Liaison: One who acts as a contact between parties.

Mexican Flag-Raising Ceremony, Yonkers
Puerto Rican Parade, Yonkers

Puerto Rican Parade in Yonkers, 2000
Courtesy: Javier Roman

It appears from census records that Cubans were the first Latino group to arrive in sizable numbers. By the time of the 1930 census, there were 116 Cubans residing in Yonkers. They eventually established "La Lojia," a Cuban Community Center. One hundred and one immigrants from Central and South America were also listed in 1930, along with 60 "Other America" residents who were most likely from Puerto Rico.

Large groups of Puerto Ricans first began to arrive during the 1950s, when several families from the island made their home in the city. Early family names of Puerto Rican residents included Gonzalez, Rio, Santiago, Mejia, and Montes, who settled the area and then sent for other relatives to join them. Some of them made their way to the area through migrant work in the fields of upstate New York, and some came directly to Yonkers to work in the "carpet shops" - a row of factories that existed on Saw Mill River Road and Nepperhan Avenue. Others lived in New York City and commuted to work in Yonkers, but many eventually found apartments in the southwest part of the city in order to be closer to their employment.

Vocabulary

Commuted: Traveled daily to work.

Colombians March in Puerto Rican Parade in Yonkers

Col0mbians March in Puerto Rican Parade in Yonkers, 1988
Courtesy: Colombian Community Center, Yonkers, NY

As the numbers of Latinos in Yonkers began to increase in the late 1960s, it became clear that newcomers needed help with language, education, and access to health services. Many Latinos encountered discrimination or misunderstandings in some form, especially in housing and employment. There were various landlord-tenant complaints and reports of some Spanish families being put out on the street.

Father Antonio Sagrista of St. Peter's Church was instrumental in bringing community representatives together to found the Spanish Community Progress Foundation. Originally operating out of a small Riverdale Avenue storefront in the late 1960s, the group was incorporated in 1970 and has since become a vital link to direct social service aid for the Latino community. SCPF provides valuable community services in terms of referrals, housing, employment, welfare, translation services, help with immigration, courts, school system, etc.

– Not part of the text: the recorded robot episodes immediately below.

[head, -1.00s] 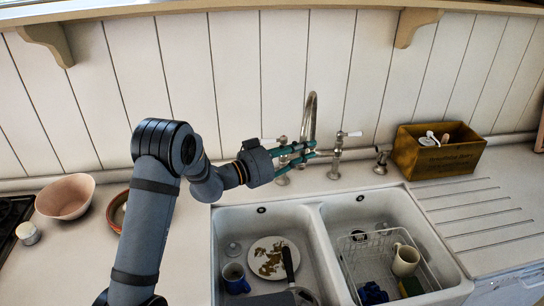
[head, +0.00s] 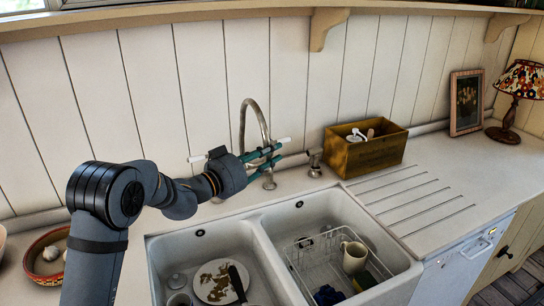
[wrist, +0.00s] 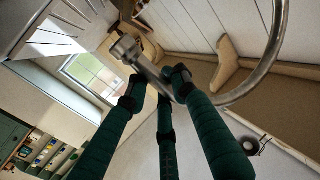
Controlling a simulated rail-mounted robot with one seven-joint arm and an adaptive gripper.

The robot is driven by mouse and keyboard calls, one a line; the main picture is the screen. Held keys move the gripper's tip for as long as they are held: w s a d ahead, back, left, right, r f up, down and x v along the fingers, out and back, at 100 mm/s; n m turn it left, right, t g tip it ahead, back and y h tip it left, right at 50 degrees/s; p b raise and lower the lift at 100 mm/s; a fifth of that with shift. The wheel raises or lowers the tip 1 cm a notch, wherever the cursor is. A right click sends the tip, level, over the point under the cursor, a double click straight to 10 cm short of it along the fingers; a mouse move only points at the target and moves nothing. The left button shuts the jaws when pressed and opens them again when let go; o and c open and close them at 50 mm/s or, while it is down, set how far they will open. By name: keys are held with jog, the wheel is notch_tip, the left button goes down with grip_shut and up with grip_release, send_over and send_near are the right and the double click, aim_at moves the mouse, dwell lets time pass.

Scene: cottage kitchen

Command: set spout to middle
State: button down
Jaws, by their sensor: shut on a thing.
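The spout (head: 262,116) is a curved metal tube arching up behind the sink and down toward my gripper. My gripper (head: 268,157) has teal fingers and is shut on the spout near its lower end. The exact contact is partly hidden by the fingers. In the wrist view the spout (wrist: 278,45) curves around at the right, and its nozzle shows at upper left, close to my gripper's fingertips (wrist: 155,88). The sink has a left basin (head: 160,250) and a right basin (head: 345,212). The spout's end appears above the back of the sink, around the divider.
White tap handles (head: 283,140) flank the spout. A wooden box (head: 365,155) stands at right on the counter. The left basin holds a dirty plate (head: 213,282); the right holds a wire rack with a mug (head: 354,256). The ribbed drainboard (head: 410,205) is clear.

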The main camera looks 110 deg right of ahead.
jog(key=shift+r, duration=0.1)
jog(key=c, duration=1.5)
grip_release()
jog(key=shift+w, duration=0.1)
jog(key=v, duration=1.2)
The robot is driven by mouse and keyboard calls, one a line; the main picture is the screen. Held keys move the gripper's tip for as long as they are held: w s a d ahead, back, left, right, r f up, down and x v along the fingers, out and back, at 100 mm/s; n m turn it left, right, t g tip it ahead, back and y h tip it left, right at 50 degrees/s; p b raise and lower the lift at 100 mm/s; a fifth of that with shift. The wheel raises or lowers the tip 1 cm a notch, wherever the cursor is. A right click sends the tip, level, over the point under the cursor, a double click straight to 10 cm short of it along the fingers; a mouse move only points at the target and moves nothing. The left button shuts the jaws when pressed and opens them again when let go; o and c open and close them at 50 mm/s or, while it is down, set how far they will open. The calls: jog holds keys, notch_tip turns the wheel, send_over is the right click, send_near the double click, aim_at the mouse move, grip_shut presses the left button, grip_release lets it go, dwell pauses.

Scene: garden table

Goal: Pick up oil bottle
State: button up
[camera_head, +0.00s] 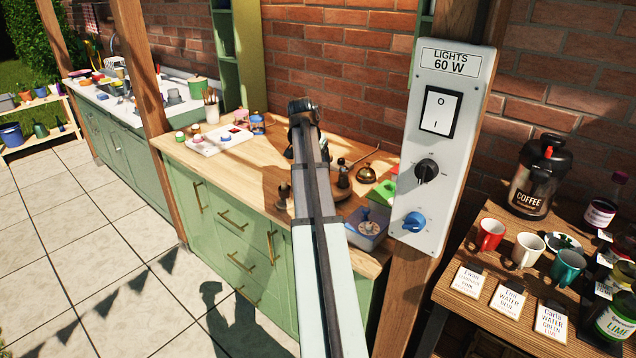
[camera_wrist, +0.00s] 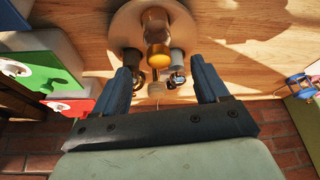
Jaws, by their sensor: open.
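A round wooden stand (camera_wrist: 122,25) on the wooden counter shows in the wrist view, with several small items on it. An amber bottle with a golden top (camera_wrist: 156,40), which looks like the oil bottle, stands in its middle. My gripper (camera_wrist: 161,68) is open, with one dark finger on either side of the bottle's line in the picture. Nothing is clamped between the fingers. I cannot tell how far the fingertips are from the bottle. In the head view my arm hides most of the gripper, the bottle and part of the round stand (camera_head: 352,194).
Dark small containers (camera_wrist: 177,57) stand close beside the bottle. A green box (camera_wrist: 40,68) and a red box (camera_wrist: 75,106) lie at left in the wrist view. In the head view, a bell (camera_head: 367,173), a blue box (camera_head: 366,228) and a white switch panel (camera_head: 441,145) are right of my arm.

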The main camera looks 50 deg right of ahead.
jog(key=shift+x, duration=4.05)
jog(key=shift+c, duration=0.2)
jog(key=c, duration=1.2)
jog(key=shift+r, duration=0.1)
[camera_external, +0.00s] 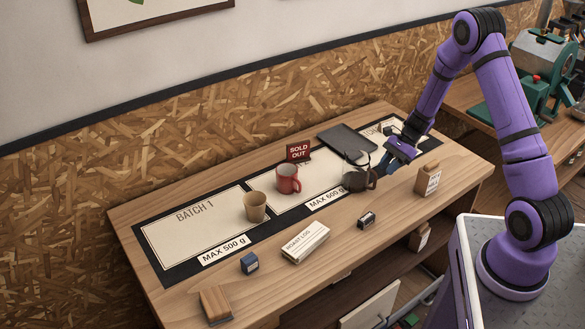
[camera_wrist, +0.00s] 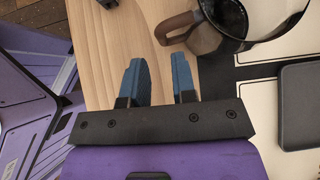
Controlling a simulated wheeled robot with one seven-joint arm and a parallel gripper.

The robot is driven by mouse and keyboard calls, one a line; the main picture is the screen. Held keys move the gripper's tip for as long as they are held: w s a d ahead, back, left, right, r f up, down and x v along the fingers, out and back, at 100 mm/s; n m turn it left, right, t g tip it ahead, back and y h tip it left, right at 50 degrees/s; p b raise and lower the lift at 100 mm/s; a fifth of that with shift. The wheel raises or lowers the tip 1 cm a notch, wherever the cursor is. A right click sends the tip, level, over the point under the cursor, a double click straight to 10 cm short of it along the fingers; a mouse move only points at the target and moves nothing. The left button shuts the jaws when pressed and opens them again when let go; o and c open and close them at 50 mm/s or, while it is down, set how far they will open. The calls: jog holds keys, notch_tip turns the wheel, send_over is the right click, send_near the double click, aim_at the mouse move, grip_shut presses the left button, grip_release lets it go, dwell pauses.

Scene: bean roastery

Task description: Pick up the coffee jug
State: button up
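The coffee jug (camera_external: 356,179) is a dark glass jug with a brown handle on its right side. It stands upright on the table, at the right edge of the mat's middle panel. In the wrist view the jug (camera_wrist: 232,20) is at the top right, with its brown handle (camera_wrist: 184,30) pointing left and down. My gripper (camera_external: 387,167) is just to the right of the jug, low over the table. In the wrist view its two blue fingers (camera_wrist: 157,75) are apart with bare table between them. The handle is beyond the right fingertip, not between the fingers.
A red mug (camera_external: 288,179), a tan cup (camera_external: 255,206) and a sold-out sign (camera_external: 299,152) are left of the jug. A dark flat tablet-like slab (camera_external: 347,140) lies behind it. A tan bag (camera_external: 428,180) stands right of my gripper. A small dark block (camera_external: 367,220) is in front.

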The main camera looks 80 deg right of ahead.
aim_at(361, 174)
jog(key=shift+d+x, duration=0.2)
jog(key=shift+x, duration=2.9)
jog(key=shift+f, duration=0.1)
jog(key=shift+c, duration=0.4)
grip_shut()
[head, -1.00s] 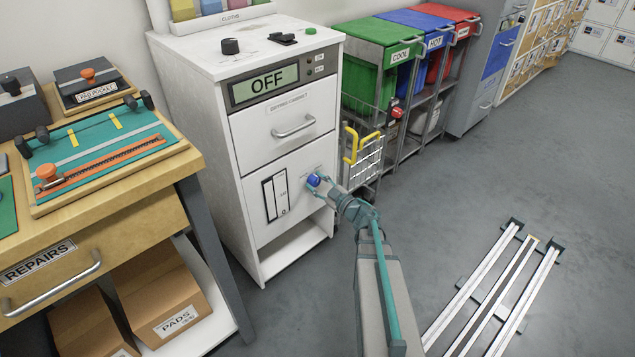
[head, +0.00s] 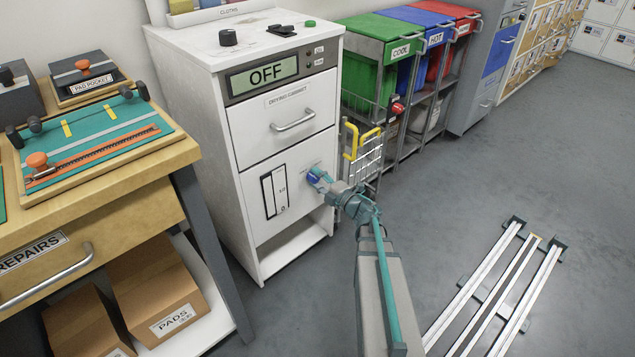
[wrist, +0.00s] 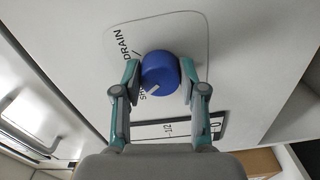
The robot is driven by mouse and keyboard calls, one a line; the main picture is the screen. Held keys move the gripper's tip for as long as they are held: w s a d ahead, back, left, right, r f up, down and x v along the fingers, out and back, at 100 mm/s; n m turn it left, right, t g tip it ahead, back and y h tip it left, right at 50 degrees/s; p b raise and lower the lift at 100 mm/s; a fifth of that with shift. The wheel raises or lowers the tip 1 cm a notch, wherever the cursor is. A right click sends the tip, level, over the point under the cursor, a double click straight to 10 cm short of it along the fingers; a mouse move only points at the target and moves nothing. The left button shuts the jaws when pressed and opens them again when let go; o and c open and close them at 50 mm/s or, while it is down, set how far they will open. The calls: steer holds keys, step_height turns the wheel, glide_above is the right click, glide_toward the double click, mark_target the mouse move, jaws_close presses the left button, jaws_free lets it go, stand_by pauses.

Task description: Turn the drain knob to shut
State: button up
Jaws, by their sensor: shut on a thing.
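The blue drain knob (wrist: 160,70) is on the white front panel of the drying cabinet (head: 285,166), right of the level gauge. In the wrist view, my gripper (wrist: 159,77) has one finger on each side of the knob and is shut on it. A pale pointer mark shows on the knob's lower-left part, towards partly covered lettering that seems to start with "SH". The word DRAIN (wrist: 122,42) is printed at the upper left. In the head view, my gripper (head: 316,178) partly covers the knob.
The cabinet display (head: 265,76) reads OFF. The level gauge (wrist: 168,129) is close below the knob in the wrist view. A wire basket with a yellow handle (head: 352,142) stands right of the cabinet. The repairs bench (head: 95,225) is at left. Rails lie on the open floor.

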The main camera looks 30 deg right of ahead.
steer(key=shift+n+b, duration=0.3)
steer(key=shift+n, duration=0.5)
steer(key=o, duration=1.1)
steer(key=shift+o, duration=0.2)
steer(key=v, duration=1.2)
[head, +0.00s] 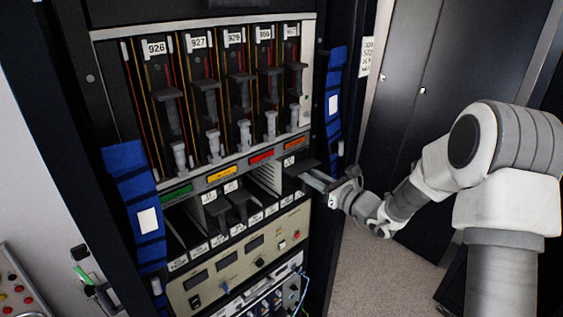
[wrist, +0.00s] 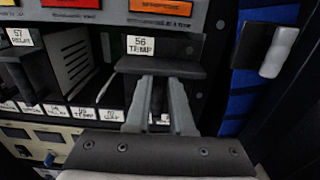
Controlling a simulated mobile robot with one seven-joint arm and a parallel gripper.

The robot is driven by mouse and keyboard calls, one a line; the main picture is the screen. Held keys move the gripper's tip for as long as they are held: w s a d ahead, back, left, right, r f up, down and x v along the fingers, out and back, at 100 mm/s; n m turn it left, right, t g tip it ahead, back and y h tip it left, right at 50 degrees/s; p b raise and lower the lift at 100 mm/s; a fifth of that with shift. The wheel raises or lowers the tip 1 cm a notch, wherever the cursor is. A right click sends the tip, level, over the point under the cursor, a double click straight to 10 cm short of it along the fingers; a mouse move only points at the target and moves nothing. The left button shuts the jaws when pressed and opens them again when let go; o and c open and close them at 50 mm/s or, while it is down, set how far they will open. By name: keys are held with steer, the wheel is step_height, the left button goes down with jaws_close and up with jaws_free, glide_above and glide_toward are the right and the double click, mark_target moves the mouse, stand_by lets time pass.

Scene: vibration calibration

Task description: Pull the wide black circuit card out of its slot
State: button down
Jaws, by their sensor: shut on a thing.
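The wide black circuit card (head: 301,167) sits at the right end of the lower card row in the rack. In the wrist view its black front handle (wrist: 160,67) spans the middle, with a white label reading 56 TEMP above it. My gripper (head: 310,179) reaches in from the right, its fingers shut on this handle. In the wrist view both fingers of my gripper (wrist: 160,84) come up from below to the handle's lower edge. The tips are partly hidden by the handle. How far the card stands out of its slot is hard to tell.
A second black card (wrist: 38,72), labelled 57, stands to the left beyond a slotted panel (wrist: 72,60). Taller labelled cards (head: 207,95) fill the row above. A blue strap (head: 335,105) hangs on the rack's right side. A beige instrument panel (head: 240,258) lies below. Open floor shows at right.

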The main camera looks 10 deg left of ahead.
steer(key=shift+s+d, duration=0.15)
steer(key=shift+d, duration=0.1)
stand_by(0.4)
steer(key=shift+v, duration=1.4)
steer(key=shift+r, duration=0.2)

They also sponsor a Hispanic Senior Citizens Program and reach out to serve Hispanic youngsters through educational tutoring and youth programs.

Another active community group in the 1970s was the Puerto Rican Community Council, which sponsored "Escuela Hogar En Accion" - a free tutoring and counseling program, with recreation and summer lunch programs for the southwest Yonkers neighborhood. The program lost its federal funding in 1973 when Nixon cut the Office of Economic Opportunity programs. The founder of the Council, Carmen Gonzalez, worked with the SCPF to establish the Puerto Rican Parade in the late 1970s. The parade was formally incorporated in 1980 and has become a celebration for all of the Latino ethnic groups in Yonkers.

Vocabulary

Instrumental: Vital, important.

Mexican Residents Await Papers from the Mexican Consulate

Mexican Residents Await Papers from the Mexican Consulate, Yonkers
Courtesy: Mexican American Community of Yonkers, Inc. Martha Pisculli.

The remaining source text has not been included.